Appeal from the United States Court of Federal Claims in Case No. 10-CV-819, Judge Lawrence M. Baskir
The opinion of the court was delivered by: Rader, Chief Judge.
NOTE: This disposition is nonprecedential.
Before RADER, Chief Judge, LOURIE, and REYNA, Circuit Judges.
Crewzers Fire Crew Transport, Inc. ("Crewzers") appeals a United States Court of Federal Claims ("Court of Federal Claims") decision granting the Government's motion for judgment on the administrative record regarding a bid-protest action. Crewzers Fire Crew Transport, Inc. v. United States, 98 Fed. Cl. 71 (Fed. Cl., 2011).
Crewzers' pre-award bid protest is based on the U.S. Forest Service's (Forest Service) nationwide solicitation for regionally based Blanket Purchase Agreements (BPAs) for purchase orders of crew carrier buses used in fire fighting. Alleging the BPAs were inequitable and violated various laws related to solicitations, Crewzers requested the following relief from the Court of Federal Claims: 1) a declaration the BPAs are unreasonable, illusory, and unenforceable; 2) a permanent injunction requiring the Forest Service to revise its BPAs to require equivalent obligations for government and non-government BPA competitors; and 3) a declaration that Crewzers is entitled to equitable relief and money damages based on the Forest Service's alleged breach of good faith and fair dealing. The parties filed cross-motions for judgment on the administrative record, which the lower court granted in the Government's favor. Crewzers appeals and re- quests this court reverse and remand with instructions to permanently enjoin the Forest Service from using buses owned by local government entities before placing orders for buses with BPA-holders.

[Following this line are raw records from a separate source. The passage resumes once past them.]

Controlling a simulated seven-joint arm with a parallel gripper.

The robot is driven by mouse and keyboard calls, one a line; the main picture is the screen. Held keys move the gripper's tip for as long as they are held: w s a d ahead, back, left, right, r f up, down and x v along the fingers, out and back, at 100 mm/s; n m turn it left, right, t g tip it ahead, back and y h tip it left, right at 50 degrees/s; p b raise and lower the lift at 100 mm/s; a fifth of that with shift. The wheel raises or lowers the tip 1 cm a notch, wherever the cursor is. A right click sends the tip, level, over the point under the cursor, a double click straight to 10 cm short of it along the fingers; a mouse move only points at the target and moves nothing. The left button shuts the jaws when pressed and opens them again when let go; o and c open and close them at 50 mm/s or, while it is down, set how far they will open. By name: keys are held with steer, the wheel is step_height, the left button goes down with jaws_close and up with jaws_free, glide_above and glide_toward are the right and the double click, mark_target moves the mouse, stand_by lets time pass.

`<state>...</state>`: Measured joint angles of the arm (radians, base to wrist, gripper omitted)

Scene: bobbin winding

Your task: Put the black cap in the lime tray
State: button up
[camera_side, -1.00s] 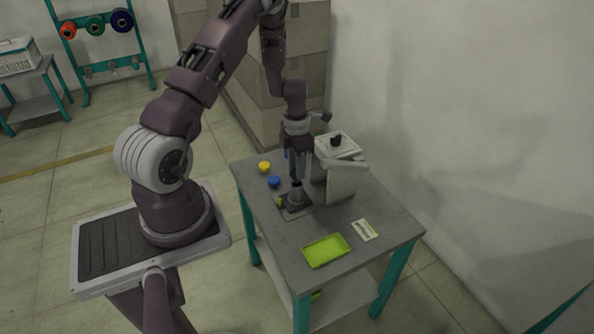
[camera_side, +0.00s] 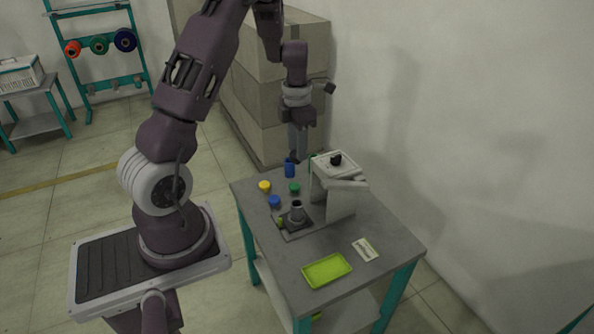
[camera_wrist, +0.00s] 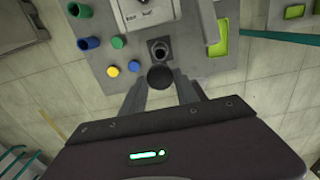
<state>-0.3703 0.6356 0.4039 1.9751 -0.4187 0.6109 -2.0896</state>
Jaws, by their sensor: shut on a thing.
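My gripper (camera_side: 297,158) is raised above the back part of the table. In the wrist view its fingers (camera_wrist: 160,88) are shut on the black cap (camera_wrist: 160,77), a dark round disc. The cap is hard to make out in the side view. A grey cylinder with a dark open top (camera_side: 297,210) stands on a dark base below; it also shows in the wrist view (camera_wrist: 160,49). The lime tray (camera_side: 327,271) lies empty at the table's front, apart from my gripper. A lime patch in the wrist view (camera_wrist: 218,38) appears to be this tray.
Yellow (camera_side: 265,186), blue (camera_side: 274,201) and green (camera_side: 294,187) caps lie on the table left of the machine. A blue cylinder (camera_side: 289,168) stands behind. The grey machine (camera_side: 338,190) with its side arm stands right of the cylinder. A white card (camera_side: 365,250) lies near the tray.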

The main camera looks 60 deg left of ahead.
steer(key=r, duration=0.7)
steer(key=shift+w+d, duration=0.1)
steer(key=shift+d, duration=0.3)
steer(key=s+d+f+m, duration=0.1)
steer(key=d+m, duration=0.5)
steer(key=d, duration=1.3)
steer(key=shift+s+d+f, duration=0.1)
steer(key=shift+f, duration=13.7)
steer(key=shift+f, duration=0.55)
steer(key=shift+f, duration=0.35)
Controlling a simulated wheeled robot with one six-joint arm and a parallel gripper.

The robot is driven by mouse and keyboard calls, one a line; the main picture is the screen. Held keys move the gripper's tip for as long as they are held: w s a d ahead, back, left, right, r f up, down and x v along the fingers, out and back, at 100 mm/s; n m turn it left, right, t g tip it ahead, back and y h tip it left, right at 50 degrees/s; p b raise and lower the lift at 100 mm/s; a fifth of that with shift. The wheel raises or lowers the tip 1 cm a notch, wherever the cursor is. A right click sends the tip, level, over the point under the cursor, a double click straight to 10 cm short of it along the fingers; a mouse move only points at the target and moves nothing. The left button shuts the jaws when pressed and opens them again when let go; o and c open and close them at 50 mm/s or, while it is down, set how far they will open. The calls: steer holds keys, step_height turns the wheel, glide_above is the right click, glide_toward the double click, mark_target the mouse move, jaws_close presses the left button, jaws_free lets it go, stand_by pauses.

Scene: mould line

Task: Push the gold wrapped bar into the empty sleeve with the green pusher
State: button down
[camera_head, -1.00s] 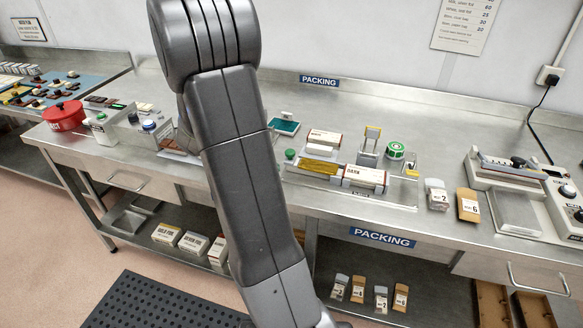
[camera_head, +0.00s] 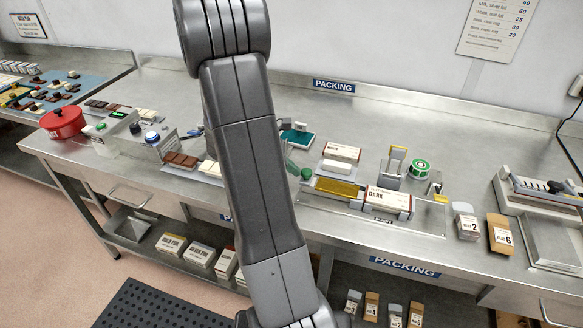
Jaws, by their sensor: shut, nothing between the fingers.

The Forest Service awarded multiple BPAs in regions that have high incidents of forest fires, and Crewzers was awarded a BPA after the lower court's determination. However, on September 13, 2011, the Forest Service terminated Crewzers from the Forest Service's BPA because it had allegedly failed to abide by the agreement terms. The Government filed a motion to dismiss after Crewzers' BPA was terminated, contending this appeal should be dismissed because Crewzers no longer benefits from a determination from this court.
An actual case or controversy must exist at all stages of review. U.S. Parole Commission v. Geraghty, 445 U.S. 388, 411 (1980). Determining whether a party has standing to sue is a question of law, which this court reviews de novo. MHL TEK, LLC v. Nissan Motor Co., 655 F.3d 1266, 1273 (Fed. Cir. 2011). Crewzers has the burden to show it meets the requisite case or controversy elements:
1) an "injury in fact"; 2) "a causal connection between the injury and the conduct complained of"; and 3) it is "likely" rather than merely "speculative" that the "injury will be redressed by a favorable decision." Lujan v. Defenders of Wildlife, 504 U.S. 555, 560-61 (1992).
Crewzers is neither restored nor benefited by its requested relief. Crewzers is no longer a party to the BPA and will not be affected by an injunction prohibiting the Forest Service from using local government owned buses before placing orders for BPA buses. Such an injunction would impact only BPA holders, not Crewzers. While Crewzers argues that others would benefit from this court's determination, it cannot maintain this case on the alleged interest of non-parties. Crewzers also contends that its appeal should be ongoing while it contests the BPA termination, but it cannot continue this case in the hope of reinstatement of its BPA in the Court of Federal Claims. Without a BPA, there is no present controversy between Crewzers and the Forest Service and the Government's motion to dismiss is granted.